黄为忻,银行家及金融学者。上海财大硕士, 日本国际大学硕士,荷兰Erasmus 博士。1969年赴云南,后转安徽插队落户, 1975年进厂,1978年考大学。1986年负笈荷兰,攻读博士,1990年代初起在荷兰任职于荷兰银行,有金融专著数本在海外及国内出版。另有多篇文学散文、译文发表在各种文学杂志。


原题

我和经济学结缘




作者:黄为忻



1982年9月。

那时的城市还可以听到夏天知了声。
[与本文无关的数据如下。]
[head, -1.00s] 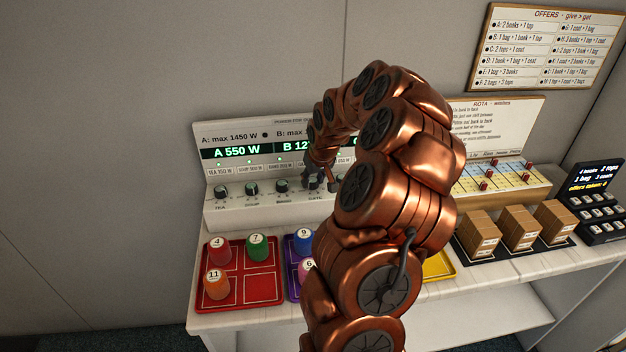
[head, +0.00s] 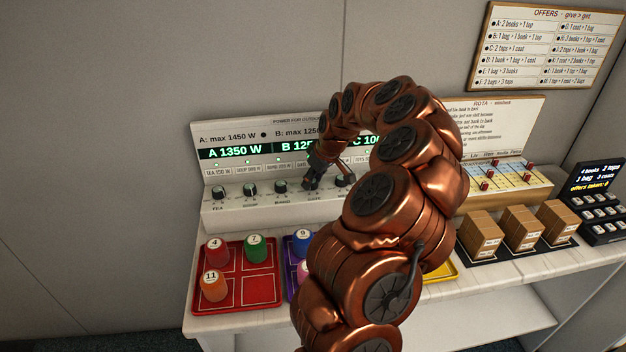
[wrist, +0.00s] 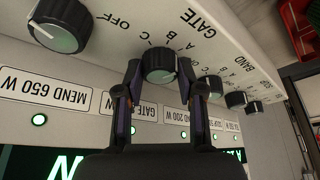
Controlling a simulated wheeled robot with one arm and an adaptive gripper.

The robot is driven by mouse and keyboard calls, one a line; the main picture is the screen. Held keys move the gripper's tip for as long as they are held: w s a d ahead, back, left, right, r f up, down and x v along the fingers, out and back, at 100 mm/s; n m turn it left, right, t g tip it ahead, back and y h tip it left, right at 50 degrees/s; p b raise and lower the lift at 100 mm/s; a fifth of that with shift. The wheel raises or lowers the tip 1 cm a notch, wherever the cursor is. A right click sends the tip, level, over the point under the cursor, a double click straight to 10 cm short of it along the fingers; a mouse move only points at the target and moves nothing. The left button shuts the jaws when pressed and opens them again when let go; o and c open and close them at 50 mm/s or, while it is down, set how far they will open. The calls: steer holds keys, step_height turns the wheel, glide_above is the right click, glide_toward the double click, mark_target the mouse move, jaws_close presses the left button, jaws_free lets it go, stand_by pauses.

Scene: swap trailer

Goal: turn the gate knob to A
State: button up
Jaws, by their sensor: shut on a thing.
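The power panel (head: 225,205) stands on the counter with a row of dark knobs. In the wrist view, which is upside down, the gate knob (wrist: 160,60) sits under the word GATE with the marks A, B, C and OFF around it. My gripper (wrist: 160,72) has one finger on each side of this knob and is shut on it. The knob's pointer direction is not clear to me. In the head view my gripper (head: 313,181) is at the GATE knob, which it mostly hides. The panel display (head: 235,151) reads A 1350 W; the B and C readings are partly covered.
Beside it on the panel is the mend knob (wrist: 60,25); the band knob (head: 280,187) is on the other side. A red tray (head: 262,290) with numbered pieces lies in front. Brown boxes (head: 480,233) and a rota board (head: 500,130) are at the right.

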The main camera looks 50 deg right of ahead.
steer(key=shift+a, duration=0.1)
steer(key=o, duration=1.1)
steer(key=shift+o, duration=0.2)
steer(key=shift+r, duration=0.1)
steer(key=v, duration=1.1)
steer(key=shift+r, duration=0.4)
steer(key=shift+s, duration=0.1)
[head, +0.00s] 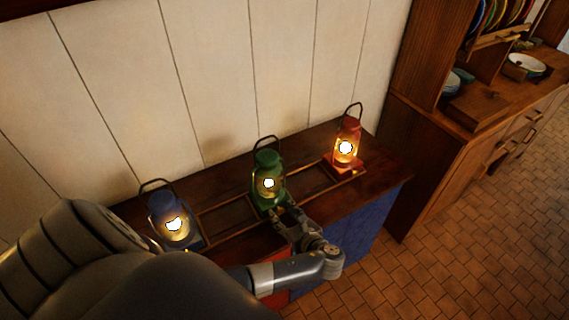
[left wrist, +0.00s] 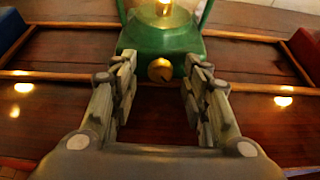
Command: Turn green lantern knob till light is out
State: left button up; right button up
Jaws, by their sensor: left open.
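The green lantern (head: 268,178) stands lit in the middle of a row of three on a wooden counter. Its base also shows at the top of the left wrist view (left wrist: 163,38), with a round brass knob (left wrist: 160,70) on its front face. My left gripper (head: 283,214) is in front of the green lantern's base. In the left wrist view its two fingers (left wrist: 158,76) are apart, with the knob between and just beyond the tips. The gap between the fingers is empty. My right gripper does not show.
A lit blue lantern (head: 171,218) stands to the left and a lit red lantern (head: 346,148) to the right. A low wooden rail (head: 228,201) runs along the counter (head: 216,180). A panelled wall is close behind. A wooden cabinet (head: 440,155) stands at right.

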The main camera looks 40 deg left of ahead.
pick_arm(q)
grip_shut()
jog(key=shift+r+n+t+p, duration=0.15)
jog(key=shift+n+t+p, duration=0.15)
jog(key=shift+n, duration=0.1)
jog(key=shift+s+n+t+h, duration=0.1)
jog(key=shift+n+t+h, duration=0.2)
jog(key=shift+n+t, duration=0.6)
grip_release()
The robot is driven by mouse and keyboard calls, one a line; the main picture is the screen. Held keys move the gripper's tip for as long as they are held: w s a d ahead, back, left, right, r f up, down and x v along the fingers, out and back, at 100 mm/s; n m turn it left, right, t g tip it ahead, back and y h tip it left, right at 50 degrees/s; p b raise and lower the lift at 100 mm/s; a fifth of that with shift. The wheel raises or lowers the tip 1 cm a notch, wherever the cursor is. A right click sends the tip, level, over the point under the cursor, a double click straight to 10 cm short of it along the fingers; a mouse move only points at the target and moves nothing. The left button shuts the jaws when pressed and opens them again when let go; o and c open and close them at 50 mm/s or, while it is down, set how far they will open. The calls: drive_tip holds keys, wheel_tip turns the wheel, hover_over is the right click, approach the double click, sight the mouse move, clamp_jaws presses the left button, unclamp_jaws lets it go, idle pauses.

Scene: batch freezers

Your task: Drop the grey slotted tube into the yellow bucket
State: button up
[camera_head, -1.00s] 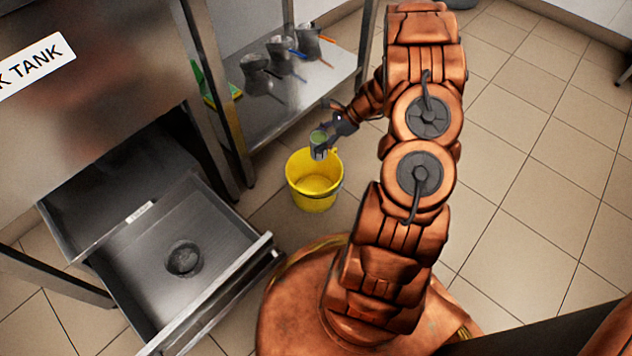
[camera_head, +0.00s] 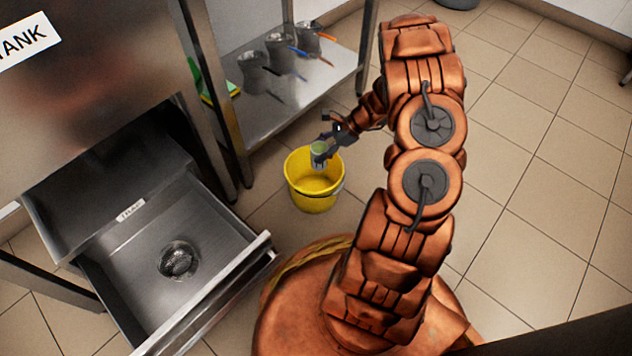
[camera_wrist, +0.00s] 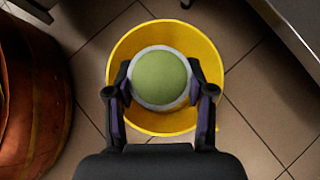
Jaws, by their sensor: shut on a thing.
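The yellow bucket (camera_head: 313,190) stands on the tiled floor. My gripper (camera_head: 323,150) is above it and shut on the grey tube (camera_head: 318,160), whose top shows a green face. In the wrist view the tube's grey rim (camera_wrist: 159,104) and green top sit between the two dark fingers of my gripper (camera_wrist: 160,88), over the mouth of the yellow bucket (camera_wrist: 127,55). The tube appears roughly upright.
An open steel drawer (camera_head: 215,230) with a round strainer (camera_head: 178,261) is left of the bucket. A steel shelf (camera_head: 318,88) behind holds several dark jugs (camera_head: 278,48). Floor to the right is clear.

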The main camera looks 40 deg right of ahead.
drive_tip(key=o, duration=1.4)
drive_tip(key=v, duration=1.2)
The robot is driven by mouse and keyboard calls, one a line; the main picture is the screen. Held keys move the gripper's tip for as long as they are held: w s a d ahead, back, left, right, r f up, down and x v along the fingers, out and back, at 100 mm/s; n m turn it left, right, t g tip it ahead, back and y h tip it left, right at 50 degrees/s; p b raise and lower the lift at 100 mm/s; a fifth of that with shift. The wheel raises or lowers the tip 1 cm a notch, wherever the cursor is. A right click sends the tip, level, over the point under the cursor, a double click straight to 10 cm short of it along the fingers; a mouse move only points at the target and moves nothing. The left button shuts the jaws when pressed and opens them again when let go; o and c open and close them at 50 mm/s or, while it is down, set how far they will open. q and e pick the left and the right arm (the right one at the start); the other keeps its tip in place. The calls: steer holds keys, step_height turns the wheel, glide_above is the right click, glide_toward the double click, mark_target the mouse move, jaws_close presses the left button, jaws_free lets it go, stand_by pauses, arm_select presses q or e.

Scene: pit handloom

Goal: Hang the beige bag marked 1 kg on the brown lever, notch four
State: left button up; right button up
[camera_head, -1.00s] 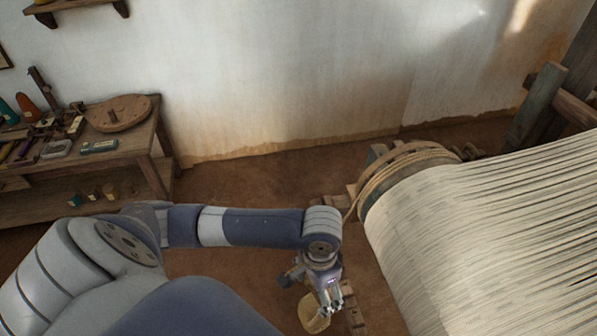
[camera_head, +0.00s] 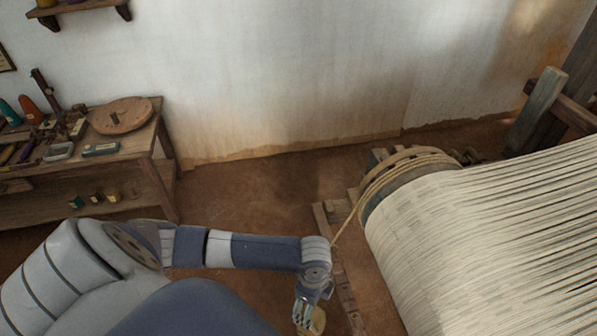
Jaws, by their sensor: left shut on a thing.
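My left gripper (camera_head: 304,315) is at the bottom of the head view, pointing down, shut on a beige bag (camera_head: 318,321). The bag is partly hidden by the fingers and its mark cannot be read. A long brown wooden bar (camera_head: 351,301), which looks like the lever, runs beside the warp roll, just right of the bag. Its notches cannot be told apart, and the bag appears apart from it. My right gripper is not in view.
The loom's warp roll (camera_head: 450,230) with pale threads fills the right side. A rope (camera_head: 352,216) runs from its end down to the bar. A wooden bench (camera_head: 150,150) with tools stands at the left. Bare floor (camera_head: 250,190) lies between.

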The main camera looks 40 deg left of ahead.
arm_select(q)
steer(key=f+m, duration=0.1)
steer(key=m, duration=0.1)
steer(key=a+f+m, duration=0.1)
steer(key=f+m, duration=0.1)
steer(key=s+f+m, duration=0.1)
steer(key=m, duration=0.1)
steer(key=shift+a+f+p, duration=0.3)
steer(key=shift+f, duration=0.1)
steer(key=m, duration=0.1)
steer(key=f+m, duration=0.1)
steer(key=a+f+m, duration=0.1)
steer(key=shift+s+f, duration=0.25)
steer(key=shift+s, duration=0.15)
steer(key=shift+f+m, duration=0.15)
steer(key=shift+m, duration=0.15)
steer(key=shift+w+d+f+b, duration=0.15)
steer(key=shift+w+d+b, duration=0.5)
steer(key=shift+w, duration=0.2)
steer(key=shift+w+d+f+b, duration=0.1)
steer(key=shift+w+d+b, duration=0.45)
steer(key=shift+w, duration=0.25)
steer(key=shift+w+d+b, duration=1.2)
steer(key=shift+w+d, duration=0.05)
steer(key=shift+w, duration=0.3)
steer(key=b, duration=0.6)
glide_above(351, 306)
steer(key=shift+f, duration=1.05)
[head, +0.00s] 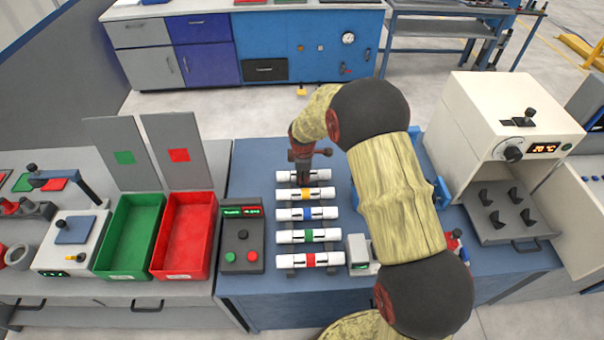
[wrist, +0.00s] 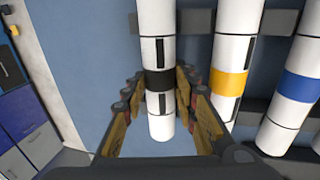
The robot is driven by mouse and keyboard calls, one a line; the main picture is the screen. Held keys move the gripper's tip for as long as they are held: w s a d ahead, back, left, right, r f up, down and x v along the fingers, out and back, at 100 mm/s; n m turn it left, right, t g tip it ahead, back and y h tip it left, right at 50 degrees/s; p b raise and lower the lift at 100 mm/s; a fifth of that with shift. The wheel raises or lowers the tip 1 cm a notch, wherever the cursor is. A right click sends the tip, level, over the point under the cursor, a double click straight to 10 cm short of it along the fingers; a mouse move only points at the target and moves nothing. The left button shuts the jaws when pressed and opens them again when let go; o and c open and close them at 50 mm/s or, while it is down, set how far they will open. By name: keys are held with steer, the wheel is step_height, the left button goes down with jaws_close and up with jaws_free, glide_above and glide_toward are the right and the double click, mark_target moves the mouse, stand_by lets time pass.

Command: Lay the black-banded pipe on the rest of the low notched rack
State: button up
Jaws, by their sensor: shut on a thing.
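The black-banded pipe (wrist: 157,45) is white with a black band, and my gripper (wrist: 160,82) is shut around it at the band in the wrist view. In the head view my gripper (head: 302,168) points down onto this pipe (head: 320,175), at the far end of a row of pipes. The yellow-banded pipe (head: 325,193) lies parallel beside it. Dark rack bars (wrist: 197,21) run under the row in the wrist view. The black-banded pipe lines up with the row; I cannot tell whether it bears on the bars.
Blue-banded (head: 325,213), green-banded (head: 328,235) and red-banded (head: 330,259) pipes continue the row nearer me. A button box (head: 242,240) and red (head: 185,235) and green (head: 130,235) bins stand left. A white oven-like machine (head: 500,120) stands right. My arm hides part of the bench.

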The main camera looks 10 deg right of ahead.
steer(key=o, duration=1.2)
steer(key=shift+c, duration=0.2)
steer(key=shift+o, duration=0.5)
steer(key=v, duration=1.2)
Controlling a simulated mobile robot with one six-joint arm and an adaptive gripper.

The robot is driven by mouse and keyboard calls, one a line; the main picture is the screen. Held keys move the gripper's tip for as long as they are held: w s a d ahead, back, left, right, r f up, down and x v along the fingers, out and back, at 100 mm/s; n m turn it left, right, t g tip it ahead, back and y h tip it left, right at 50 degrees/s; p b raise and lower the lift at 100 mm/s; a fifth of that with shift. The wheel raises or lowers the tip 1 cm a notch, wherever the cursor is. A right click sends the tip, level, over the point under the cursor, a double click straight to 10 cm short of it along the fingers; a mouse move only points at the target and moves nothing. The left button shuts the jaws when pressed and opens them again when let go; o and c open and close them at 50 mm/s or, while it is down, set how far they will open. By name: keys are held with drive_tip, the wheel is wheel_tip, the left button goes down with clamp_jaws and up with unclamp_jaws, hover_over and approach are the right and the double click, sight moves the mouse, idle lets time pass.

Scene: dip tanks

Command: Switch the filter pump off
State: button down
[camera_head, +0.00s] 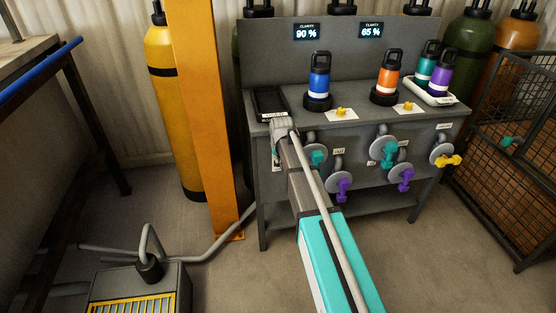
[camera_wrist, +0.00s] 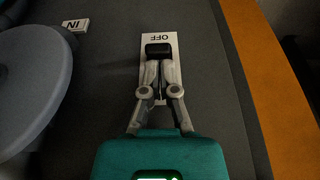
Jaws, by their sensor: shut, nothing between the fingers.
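In the wrist view, a white switch plate (camera_wrist: 148,84) marked OFF is fixed to the dark bench front. A black switch piece (camera_wrist: 158,49) sits on it, beside the OFF mark. My gripper (camera_wrist: 159,64) is shut and empty, its fingertips right at the black piece's near edge; whether they touch cannot be told. In the head view my gripper (camera_head: 279,132) is at the left end of the bench front, and it and my arm hide most of the plate. No part is labelled as the filter pump.
The bench (camera_head: 420,116) carries several bottles and a black tray (camera_head: 270,101). Round valves with teal handles (camera_head: 318,157) and purple handles (camera_head: 343,187) are right of my gripper. An orange post (camera_head: 205,110) stands left. A grey box (camera_head: 160,280) with pipes is on the floor.

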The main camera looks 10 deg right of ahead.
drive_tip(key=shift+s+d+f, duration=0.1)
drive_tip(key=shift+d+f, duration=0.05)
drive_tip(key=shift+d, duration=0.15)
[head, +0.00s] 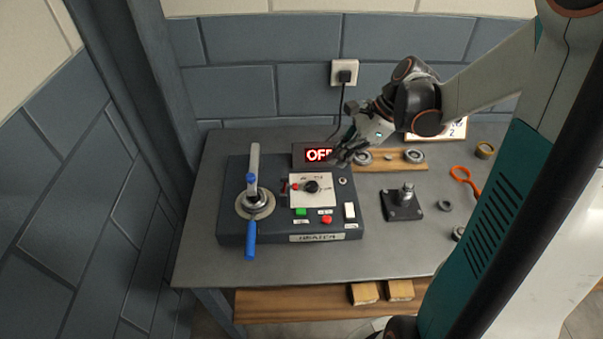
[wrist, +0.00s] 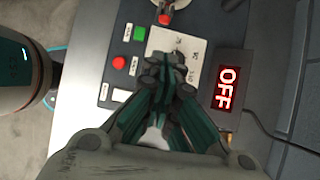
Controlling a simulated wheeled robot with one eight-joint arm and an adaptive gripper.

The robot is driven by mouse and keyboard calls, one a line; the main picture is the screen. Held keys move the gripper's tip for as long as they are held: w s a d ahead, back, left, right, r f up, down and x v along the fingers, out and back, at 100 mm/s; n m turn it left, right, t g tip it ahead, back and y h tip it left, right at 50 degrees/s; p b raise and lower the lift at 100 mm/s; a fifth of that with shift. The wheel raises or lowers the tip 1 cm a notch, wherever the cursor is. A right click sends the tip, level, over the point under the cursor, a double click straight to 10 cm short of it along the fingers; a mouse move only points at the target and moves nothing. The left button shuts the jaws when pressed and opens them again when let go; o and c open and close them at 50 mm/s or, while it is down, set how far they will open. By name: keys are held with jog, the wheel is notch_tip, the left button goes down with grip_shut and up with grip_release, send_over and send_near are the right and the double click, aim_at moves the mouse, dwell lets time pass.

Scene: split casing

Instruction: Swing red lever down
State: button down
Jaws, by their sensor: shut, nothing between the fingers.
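The heater box (head: 270,230) lies on the table with a white dial plate (head: 325,200) on its top. A black knob (head: 311,186) sits on that plate, with a small red lever tip (head: 295,187) pointing left from it. Red also shows at the top of the wrist view (wrist: 163,19), beyond the plate. My gripper (head: 341,157) is shut and empty above the back right of the plate, beside the display. In the wrist view my gripper's fingers (wrist: 170,75) cover part of the plate, and the knob is hidden.
A lit display (head: 318,155) reads OFF. The box also carries a blue-handled lever (head: 250,238), a green button (head: 301,211), a red button (head: 326,219) and a white switch (head: 349,210). A black mount (head: 402,204) stands to the right. A cord runs to a wall socket (head: 344,73).

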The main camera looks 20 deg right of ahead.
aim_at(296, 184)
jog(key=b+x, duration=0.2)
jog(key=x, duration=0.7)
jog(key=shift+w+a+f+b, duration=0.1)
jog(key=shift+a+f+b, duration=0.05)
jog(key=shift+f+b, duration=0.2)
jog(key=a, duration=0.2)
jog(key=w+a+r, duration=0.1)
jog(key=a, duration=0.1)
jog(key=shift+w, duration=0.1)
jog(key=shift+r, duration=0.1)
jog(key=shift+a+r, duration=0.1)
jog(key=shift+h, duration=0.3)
我跨进上海中山北一路的校门,成为当时还叫上海财经学院的研究生,开始了我的国际金融专业学习。屈指一算,我插队落户挥别上海十三年,又回来了!

上海的海关钟声还是像十三年前一样准时敲响。但不知从什么时候起, 大街小巷的橱窗里变得琳琅满目, 照片也由黑白变成彩色,你可以感受到在城市里涌动的春潮,你甚至可以体味到国家的脉搏的跳动。 

与枯燥沉闷压抑的氛围相比,从十年浩劫中苏醒,从混沌迷茫中回归人性,1980年代,是一个美好的年代。几年前,刘心武写了他的《班主任》。徐迟写了他的关于陈景润的《歌德巴赫猜想》,李谷一唱了她的《乡恋》, 一个老人已在南方画了个圈。百废待兴,却万众一心。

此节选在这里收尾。